Copy nothing before the line that contains "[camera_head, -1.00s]"; from there, transcribe each line exactly through the end of the material, omitting pictures.

::::

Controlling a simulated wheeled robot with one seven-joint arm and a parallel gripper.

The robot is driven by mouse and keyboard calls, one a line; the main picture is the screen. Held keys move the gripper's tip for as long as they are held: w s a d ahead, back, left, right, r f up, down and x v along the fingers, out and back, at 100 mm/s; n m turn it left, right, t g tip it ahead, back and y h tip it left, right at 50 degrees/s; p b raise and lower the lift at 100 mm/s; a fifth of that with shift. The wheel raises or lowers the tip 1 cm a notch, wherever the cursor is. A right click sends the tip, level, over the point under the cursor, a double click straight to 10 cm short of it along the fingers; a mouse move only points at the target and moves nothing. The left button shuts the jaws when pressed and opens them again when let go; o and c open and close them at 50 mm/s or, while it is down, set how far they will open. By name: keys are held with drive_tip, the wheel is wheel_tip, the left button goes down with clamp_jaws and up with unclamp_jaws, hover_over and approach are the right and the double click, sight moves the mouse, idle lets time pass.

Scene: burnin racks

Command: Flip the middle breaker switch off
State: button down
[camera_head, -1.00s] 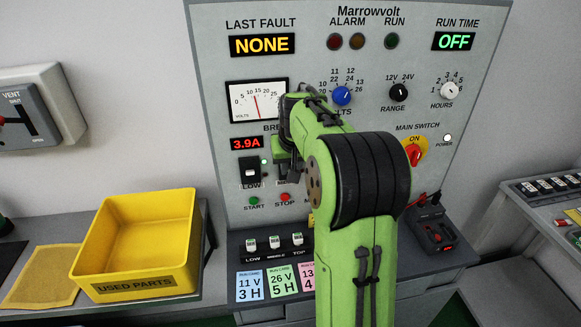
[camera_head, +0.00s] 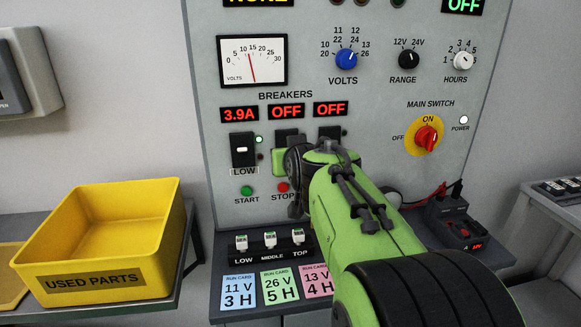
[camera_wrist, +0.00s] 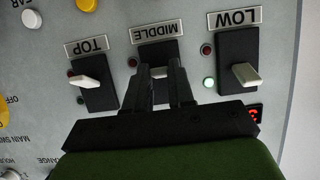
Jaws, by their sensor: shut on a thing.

::::

> [Solution below]
[camera_head, -1.00s] 
[camera_head, +0.00s] 
[camera_wrist, +0.00s] 
Jaws, by their sensor: shut on a thing.

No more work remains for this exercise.